Boosting the “Value” in Your Value-Added Services

Here’s what electrical contractors think about those little “extras” that your distributorship provides on the job site.


When he breaks down the cost of labor in Illinois, Gary R. Misicka factors in salary plus benefits plus workers’ compensation to come up with the per-minute cost of $1.50. A forced-union state, Illinois allows unions to negotiate contracts with companies that require union dues and/or fees to be paid (versus a right-to-work state, which forbids workers from being fired for non-payment of union dues or fees).

“Depending on the owner’s workers’ comp rates, electricians cost between $90 and $100 an hour here,” says Misicka, president at Lyons & Pinner Electric Companies in LaGrange, Ill., “so you’re talking about roughly $1.50 per minute for that type of labor.” Operating in that labor environment, Misicka often leans on his electrical distributors for value-added services—offerings that help reduce the project owner’s dependency on expensive electricians.

“I always talk to our distributors about what kind of value-added services they can provide,” says Misicka, who also believes in creating true “partnerships” with those distributors, versus just shopping around to dozens of different companies in order to get the lowest possible prices. “We have strategic alliances with several distributors that we work with on a regular basis, and we try to find ways where we can both be successful.”

And if that means that Lyons & Pinner has to pay a little more for the value-added services, Misicka says he’ll entertain the opportunity. “If one of our distributor-partners says, ‘Hey Gary, we can offer you this value-added service for a slight premium,’ and if the premium is still less than what it would cost us to do the work on our own,” he says, “we’ll definitely consider it.”

Going back to the labor argument, Misicka says that in many situations those “extras” equate to a savings of literally $1.50 per minute.

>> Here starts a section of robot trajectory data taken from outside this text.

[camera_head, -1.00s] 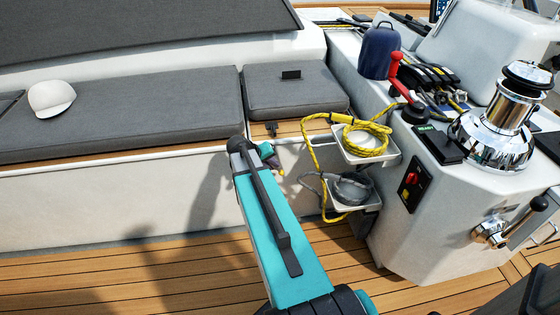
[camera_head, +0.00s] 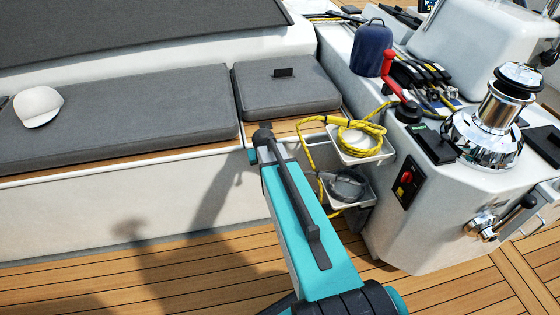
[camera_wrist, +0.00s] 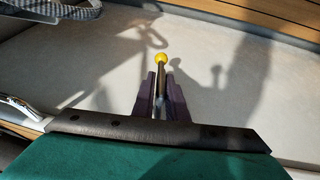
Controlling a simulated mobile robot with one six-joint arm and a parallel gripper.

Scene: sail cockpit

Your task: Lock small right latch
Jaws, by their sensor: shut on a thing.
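My gripper (camera_wrist: 161,82) has two purple fingers shut on a dark rod with a yellow ball tip (camera_wrist: 161,58). The rod points away past the fingertips, in front of the white seat wall. In the head view my teal arm covers the gripper and the spot under the small grey cushion (camera_head: 288,92) where the small black latch sits, so the latch does not show there. In the wrist view a shiny metal fitting (camera_wrist: 22,106) lies at the left edge by a teak strip, apart from the fingers. I cannot tell if it is the latch.
Two white trays stand right of my arm: the upper (camera_head: 372,158) holds yellow rope (camera_head: 352,138), the lower a grey line (camera_head: 346,185). The white console (camera_head: 440,222) with a winch (camera_head: 488,125) is farther right. Teak floor (camera_head: 150,275) is clear at the left.

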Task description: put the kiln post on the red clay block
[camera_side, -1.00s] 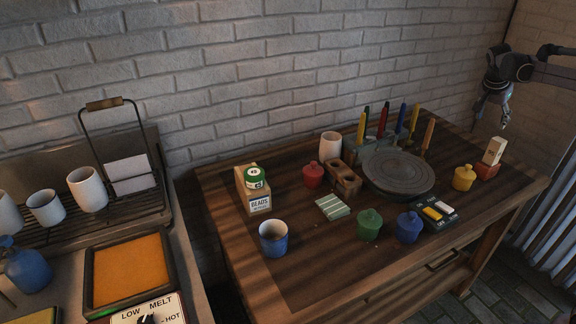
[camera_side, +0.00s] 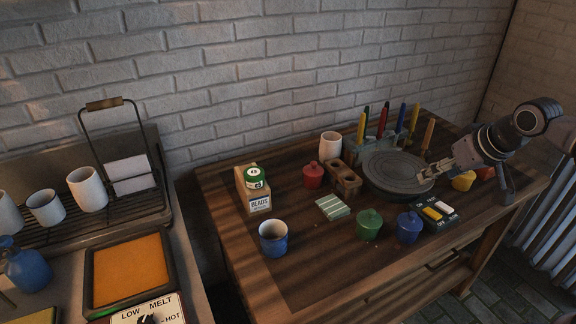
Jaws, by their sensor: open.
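The red clay block (camera_side: 486,173) is at the right end of the wooden table, and only a small part shows behind my arm. A pale upright labelled block, which looks like the kiln post, stood at the red block in the earlier view; my arm now covers that spot, so I cannot see it. My gripper (camera_side: 422,174) is open, low over the right edge of the round grey wheel, pointing left. I cannot make out anything held between its fingers.
The grey wheel (camera_side: 391,172), a yellow jar (camera_side: 462,182), a blue jar (camera_side: 408,228), a green jar (camera_side: 369,225) and a dark paint box (camera_side: 434,214) crowd the right half. Upright coloured sticks stand behind the wheel.

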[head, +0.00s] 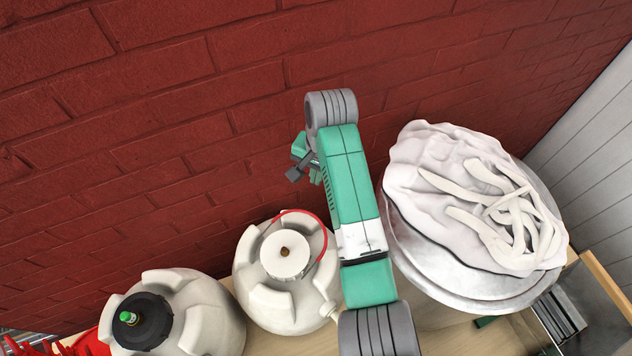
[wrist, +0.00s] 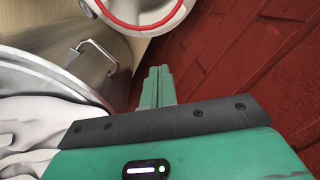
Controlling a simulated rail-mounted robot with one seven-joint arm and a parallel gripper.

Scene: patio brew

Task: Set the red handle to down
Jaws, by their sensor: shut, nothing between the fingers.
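The red handle (head: 321,232) is a thin curved bar on top of a cream rounded vessel (head: 262,305), arching around its white round lid (head: 285,254). In the wrist view the red handle (wrist: 135,24) shows at the top edge as an arc around the pale lid. I cannot tell its exact tilt. My gripper (head: 297,172) is partly hidden behind my arm in the head view, above and behind the vessel near the wall. In the wrist view my gripper (wrist: 157,72) has its green fingers together and empty, pointing toward the handle, apart from it in the picture.
A second cream vessel (head: 196,312) with a black cap stands at lower left, beside red objects (head: 85,343). A large pot with white cloth (head: 470,200) stands close at right. A red brick wall (head: 180,100) closes off the back. A metal pot handle (wrist: 98,52) shows in the wrist view.

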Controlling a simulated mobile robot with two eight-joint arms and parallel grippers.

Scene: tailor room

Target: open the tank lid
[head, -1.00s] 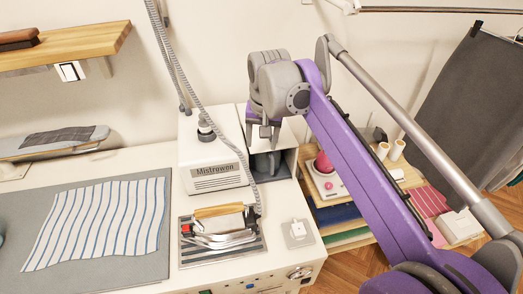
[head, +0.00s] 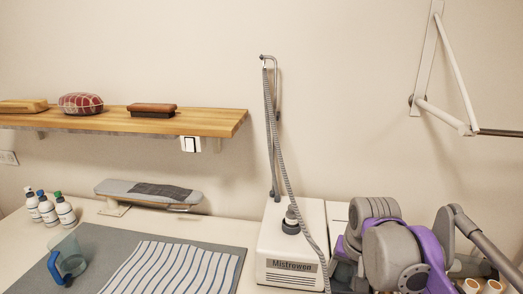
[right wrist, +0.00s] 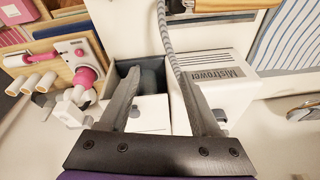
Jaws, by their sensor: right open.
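The tank is a white box (head: 291,240) marked Mistrowen, standing on the white worktop. A dark round cap (head: 291,222) sits on its top with a grey hose beside it; it looks closed. In the right wrist view the box (right wrist: 222,72) lies right of centre, and I cannot make out the cap there. My right gripper (right wrist: 157,76) is open and empty, with its fingers over an open-topped compartment (right wrist: 124,72) next to the box. In the head view my right arm stands right of the box and its fingertips are hidden. My left gripper is not in view.
A grey corrugated hose (head: 285,160) rises to a metal stand behind the box. A wooden shelf (head: 225,122) hangs at left. A jug (head: 68,258), several bottles (head: 47,208) and striped cloth (head: 175,268) are left.

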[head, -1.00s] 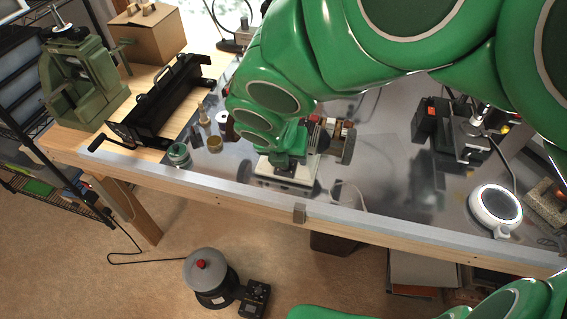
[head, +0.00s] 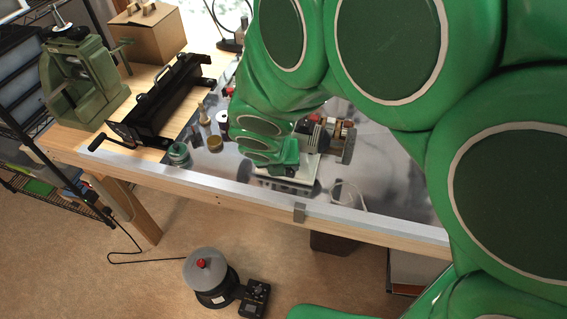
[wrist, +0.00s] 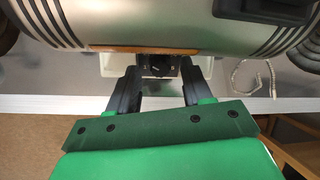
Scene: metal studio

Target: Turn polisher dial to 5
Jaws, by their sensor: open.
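The polisher (head: 338,148) stands on the metal-topped bench, partly hidden behind my green arm; its pale base (head: 300,184) shows near the bench's front edge. In the wrist view the polisher's silvery cylindrical body (wrist: 165,22) fills the top. Below it, the small dark dial (wrist: 158,69) with a light mark sits on the polisher's front; its numbers are too small to read. My gripper (wrist: 160,76) is open, with one black finger on each side of the dial. I cannot tell whether the fingers touch it.
Small jars (head: 215,143) stand left of the polisher. A pot-like machine (head: 208,275) sits on the floor. A cord (wrist: 250,75) lies right of the polisher.

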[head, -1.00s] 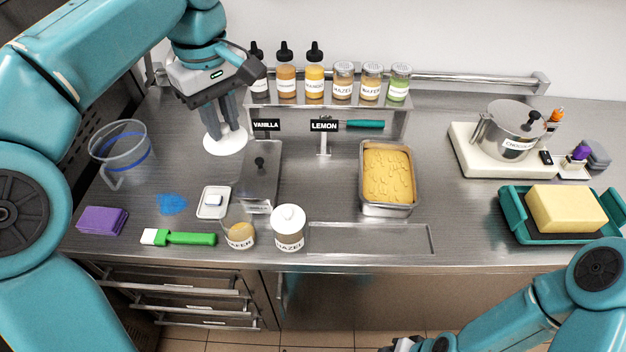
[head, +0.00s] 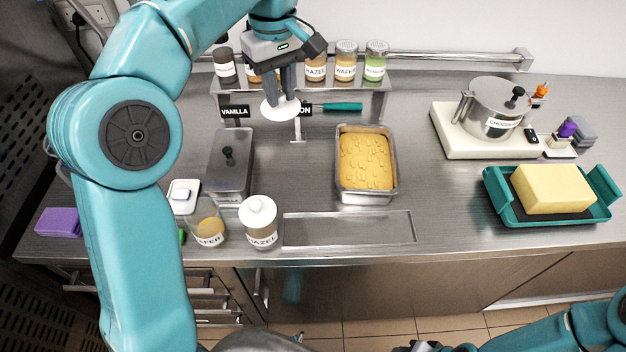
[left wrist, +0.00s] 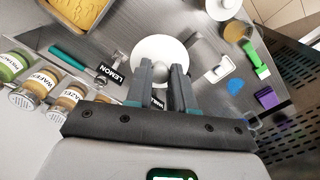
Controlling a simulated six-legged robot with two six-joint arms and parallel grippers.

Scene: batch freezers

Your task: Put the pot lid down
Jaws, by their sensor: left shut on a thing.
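My left gripper (head: 283,98) is shut on the knob of a round white lid (head: 277,109). It holds the lid in front of the bottle shelf, between the VANILLA sign (head: 235,111) and the LEMON sign. In the left wrist view the lid (left wrist: 150,47) shows as a white disc beyond the fingertips (left wrist: 160,72), with its knob between them. A steel pot (head: 487,100) with a label stands on a white base at the right, with a black knob at its rim. My right gripper's fingers are outside the head view.
A steel tub of yellow filling (head: 364,160) stands right of centre. A lidded steel container (head: 231,178), a white-lidded HAZEL jar (head: 259,228) and a WAFER jar (head: 206,228) stand left. A green tray (head: 550,214) holds a yellow block. Bare counter lies between container and tub.

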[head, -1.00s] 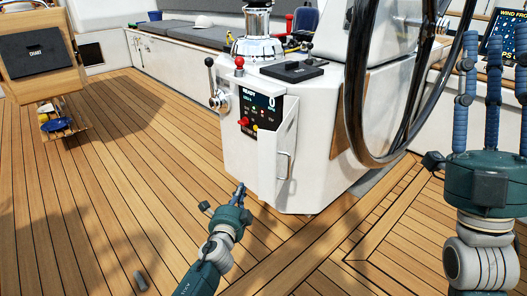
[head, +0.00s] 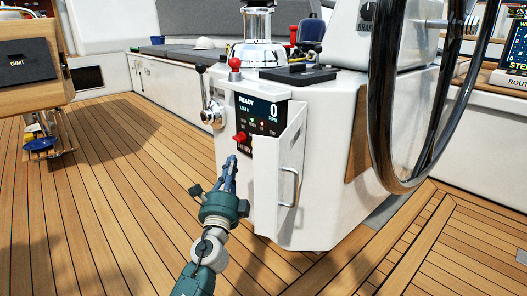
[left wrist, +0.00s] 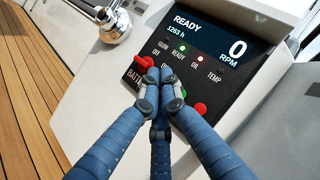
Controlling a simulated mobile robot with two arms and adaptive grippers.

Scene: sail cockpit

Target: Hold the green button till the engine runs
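The engine panel (head: 262,112) is on the white pedestal's face, reading READY and 0 RPM. In the left wrist view the panel (left wrist: 212,46) shows a green READY light, a red OIL light, a red battery switch (left wrist: 141,64) and a round red button (left wrist: 199,109). My right gripper is out of view.
An open white panel door with a handle (head: 287,187) stands out right of the panel. A throttle lever (head: 206,95) is on the left, a red-knobbed lever (head: 235,68) on top. The steering wheel (head: 384,110) is at right.

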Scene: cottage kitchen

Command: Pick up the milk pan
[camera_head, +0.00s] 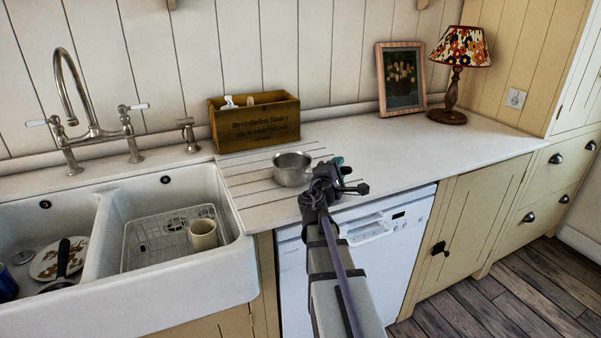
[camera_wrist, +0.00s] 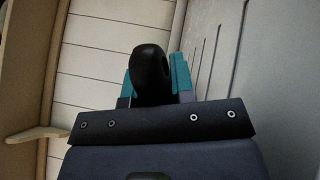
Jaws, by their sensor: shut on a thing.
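The milk pan (camera_head: 291,170) is a small silver metal pan, upright over the grooved draining area to the right of the sink. I cannot tell whether its base touches the counter. My gripper (camera_head: 338,164) is just to its right and hides the pan's handle in the head view. In the wrist view, the teal fingers of my gripper (camera_wrist: 153,80) are shut on either side of the black rounded handle (camera_wrist: 152,68). The pan's bowl does not show in the wrist view.
A wooden box (camera_head: 254,125) with bottles stands behind the pan. A double sink (camera_head: 236,262) with a wire rack and a beige mug (camera_head: 203,236) is to the left. A picture frame (camera_head: 401,78) and a lamp (camera_head: 458,72) stand back right. The counter (camera_head: 420,145) between is clear.

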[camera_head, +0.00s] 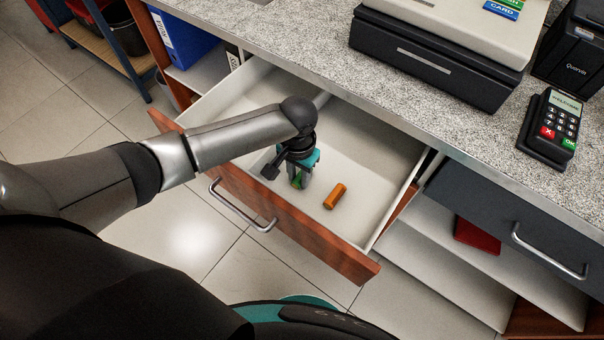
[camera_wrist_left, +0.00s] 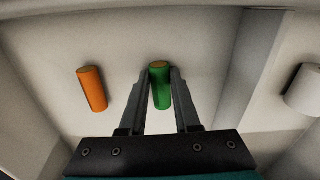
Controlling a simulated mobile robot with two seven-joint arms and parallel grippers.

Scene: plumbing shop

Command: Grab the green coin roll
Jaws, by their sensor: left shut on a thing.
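The green coin roll (camera_wrist_left: 161,88) sits between the two fingers of my left gripper (camera_wrist_left: 161,86) in the left wrist view, and the fingers are shut on it. In the head view my left gripper (camera_head: 299,181) reaches down into the open drawer (camera_head: 372,130), and only a small bit of the green roll shows between its fingers. I cannot tell whether the roll still touches the drawer floor. My right gripper is not in view.
An orange coin roll (camera_head: 335,196) lies beside the gripper in the same compartment. A drawer divider (camera_wrist_left: 246,70) separates off a white cylinder (camera_wrist_left: 303,90). The counter (camera_head: 300,42) overhangs the drawer's back, with a cash register (camera_head: 432,70) and card terminal (camera_head: 550,128) on it.

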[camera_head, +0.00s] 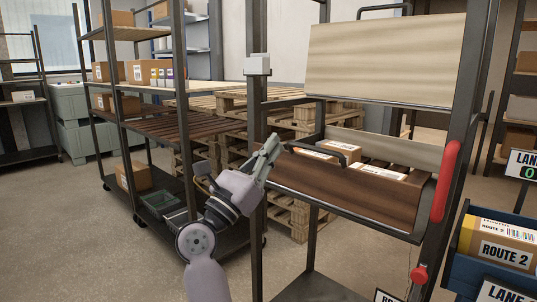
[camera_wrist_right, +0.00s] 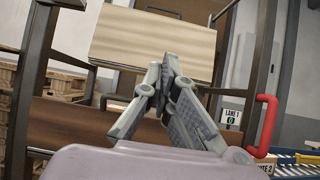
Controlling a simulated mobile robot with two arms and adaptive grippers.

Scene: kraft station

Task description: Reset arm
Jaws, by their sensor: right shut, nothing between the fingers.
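My right gripper (camera_head: 271,147) is raised in front of the left post of the metal station frame, beside the brown slanted shelf (camera_head: 340,188). Its fingers are together and empty; in the right wrist view the fingertips (camera_wrist_right: 167,65) meet in front of a pale wooden panel (camera_wrist_right: 150,45). My right arm reaches up from the bottom of the head view. My left gripper is not in either view.
Cartons (camera_head: 378,171) lie on the station shelf behind a dark handle. A red handle (camera_head: 445,182) is on the right post. A blue bin (camera_head: 490,275) holds a ROUTE 2 box (camera_head: 503,245) at the right. Racks and pallets (camera_head: 290,215) stand behind; floor is open at lower left.

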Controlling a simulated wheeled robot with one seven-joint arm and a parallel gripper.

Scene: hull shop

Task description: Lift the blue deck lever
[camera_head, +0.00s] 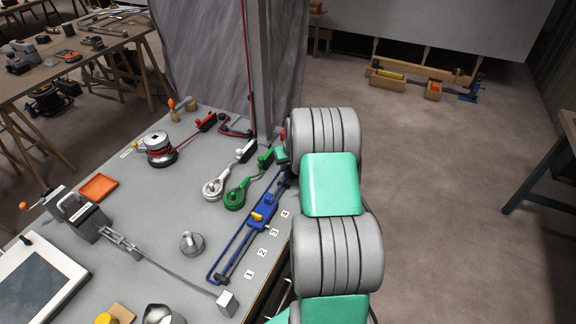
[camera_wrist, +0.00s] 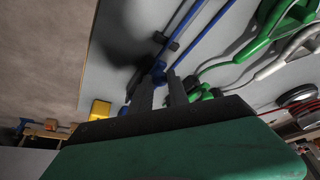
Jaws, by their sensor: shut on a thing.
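The blue deck lever (camera_head: 281,183) is at the far end of the blue rails near the table's right edge. My arm covers part of it in the head view. In the wrist view, blue metal of the lever (camera_wrist: 158,72) shows at the tips of my gripper (camera_wrist: 162,88). The two dark fingers are close together and shut on it, though the exact contact is hidden. My gripper itself is mostly hidden behind my arm in the head view. A blue slider (camera_head: 262,212) with a yellow part sits on the rails, beside number labels.
A green lever (camera_head: 235,198) and a white lever (camera_head: 216,188) lie just left of the blue one. A grey post (camera_head: 264,70) stands behind them. A winch (camera_head: 158,148) and a silver knob (camera_head: 192,243) are further left. Open floor lies right.

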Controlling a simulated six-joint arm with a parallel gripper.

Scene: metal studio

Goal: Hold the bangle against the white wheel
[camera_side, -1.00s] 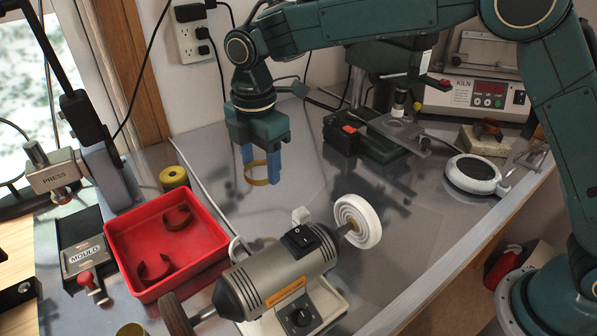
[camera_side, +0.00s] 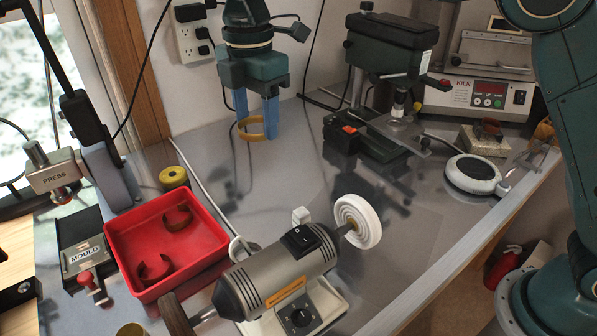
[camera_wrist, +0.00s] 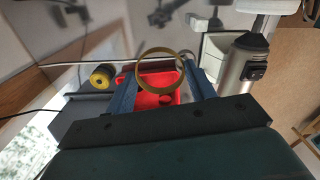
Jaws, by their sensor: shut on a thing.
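My gripper (camera_side: 257,120) has blue fingers and points down over the back of the bench. It is shut on a brass-coloured bangle (camera_side: 251,136), which it holds in the air. In the wrist view the bangle (camera_wrist: 160,68) shows as an open ring between the fingertips. The white wheel (camera_side: 358,221) is on the right end of the grey polishing motor (camera_side: 277,268), in front and to the right of my gripper, well apart from the bangle. In the wrist view, the motor (camera_wrist: 243,68) is at the right.
A red tray (camera_side: 216,232) with two dark curved pieces stands left of the motor. A yellow roll (camera_side: 173,177) is behind it. A green drill press (camera_side: 391,50) and a kiln (camera_side: 487,85) stand at the back right. A round white-rimmed pad (camera_side: 473,175) is right of centre.

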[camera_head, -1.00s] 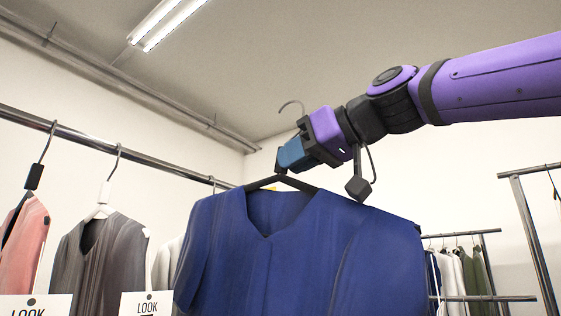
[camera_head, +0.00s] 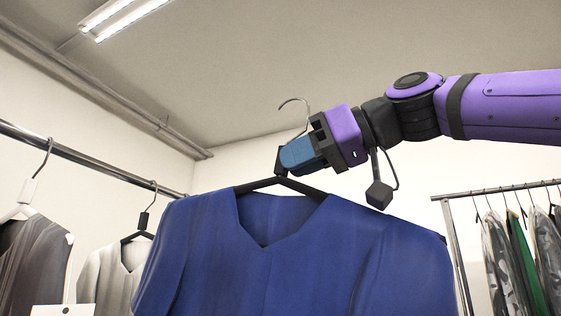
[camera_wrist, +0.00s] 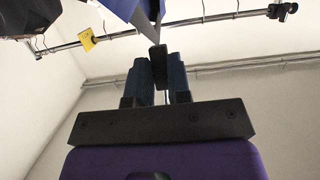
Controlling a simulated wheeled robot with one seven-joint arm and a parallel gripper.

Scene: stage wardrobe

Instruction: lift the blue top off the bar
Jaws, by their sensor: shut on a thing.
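The blue top (camera_head: 290,260) hangs from a dark hanger (camera_head: 262,184) in the middle of the head view. My gripper (camera_head: 290,156) is shut on the neck of this hanger, just below its metal hook (camera_head: 297,104). The hook stands free in the air, with no bar in it. The bar (camera_head: 85,158) runs at the left, apart from the hook. In the wrist view my gripper (camera_wrist: 159,75) has the dark hanger neck (camera_wrist: 157,58) between its blue fingers. Part of the blue top (camera_wrist: 108,12) shows at the upper edge there.
A dark grey garment (camera_head: 32,265) and a pale one (camera_head: 112,275) hang on the bar at the left. Another rack (camera_head: 500,189) with several covered garments stands at the right. A yellow tag (camera_wrist: 87,39) is on a bar in the wrist view. The space above the top is clear.

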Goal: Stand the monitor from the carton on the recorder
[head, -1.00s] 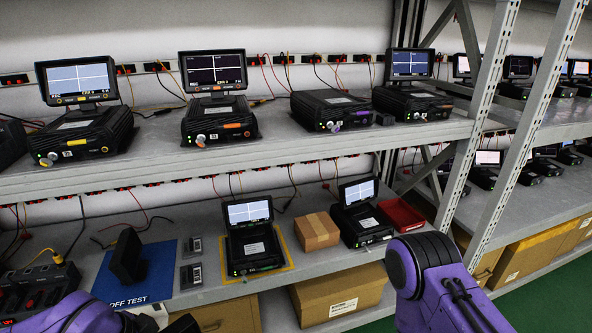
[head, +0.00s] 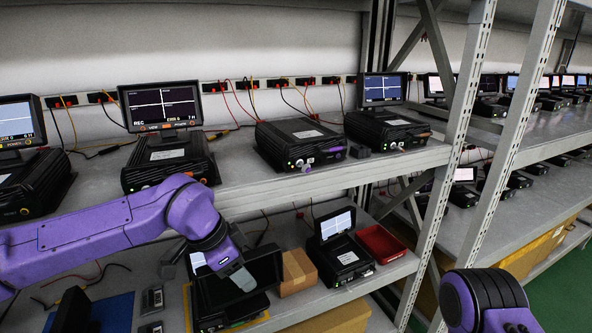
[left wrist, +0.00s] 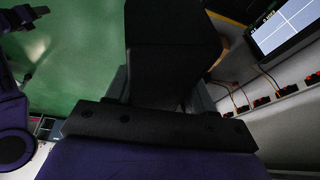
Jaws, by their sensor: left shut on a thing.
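My left gripper (head: 240,277) is shut on a dark monitor (head: 264,266), held tilted in front of the lower shelf. It hides much of a lower recorder behind it. In the left wrist view a black body (left wrist: 170,45) fills the space beyond the gripper. On the upper shelf a black recorder with a purple tag (head: 300,142) has no monitor on it; the held monitor is below and left of it. A small brown carton (head: 298,271) sits on the lower shelf, right of the held monitor. My right arm shows at the lower right; its gripper is not clearly visible.
Upper-shelf recorders with lit monitors (head: 161,105) (head: 384,89) flank the bare recorder. A red tray (head: 382,244) and another recorder (head: 345,257) are on the lower shelf. A grey upright (head: 462,110) stands at the right.

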He sees any valued-added services that reduce those costs as a real win-win-win for the project owner, his firm, and the distributor that’s providing the kitting services, technical expertise, vendor-managed inventory (VMI), or other value-added services.

“I’m a big advocate of using value-added services, and of finding ways where we can all be successful on projects,” says Misicka, who points out that every new opportunity is different from the last, and that in some cases value-added doesn’t make economical sense for the electrical contractor. “Not every order that we write has a valued-added opportunity, but on some of our larger projects our distributors have definitely saved us money while also strengthening our relationships with them.”

Fewer Purchase Orders, Please

As an electrical contractor, Newport Industries, Inc., of Chicago shells out about $100-$125 every time it has to write a purchase order (PO). That means it’s in the company’s best interest to keep its number of POs to a minimum—a goal that’s not always easy to achieve in the electrical market. One way it can work toward that goal is by leveraging its distributors’ value-added capabilities like VMI, fixture-fitting services, technical support, and other add-ons.

“We’re not interested in going out there and shopping numbers for new materials on a daily basis from various vendors,” says Jeff Weir, vice president. “If we have to write multiple POs over the course of a job, we incur internal costs that have to be taken into consideration (namely, that $100-$125 per PO).” Put simply, buying pipe from one distributor, conduits from another, and then couplings from yet another supplier can translate into an additional $300-$375 in expenses for Newport Industries. It also means three different trucks showing up the job site to deliver those orders individually. In downtown Chicago, that could find the electrical contractor having to send an employee down a freight elevator to travel 35+ floors (up and down) three times during the course of a day.

“Do that three times just to save $50 and we’ve easily lost that savings four or five times over,” says Weir. In a business where time is definitely money, Newport Industries simply can’t afford to spread its labor force thin in return for saving a few dollars by shopping multiple vendors. To avoid these added costs and streamline its own supply chain, the contractor often taps into its distributors’ value-added offerings. “We see tremendous value in those services,” says Weir, who admits that there can be a fine line between what the contractor is and isn’t willing to pay for in the value-added realm.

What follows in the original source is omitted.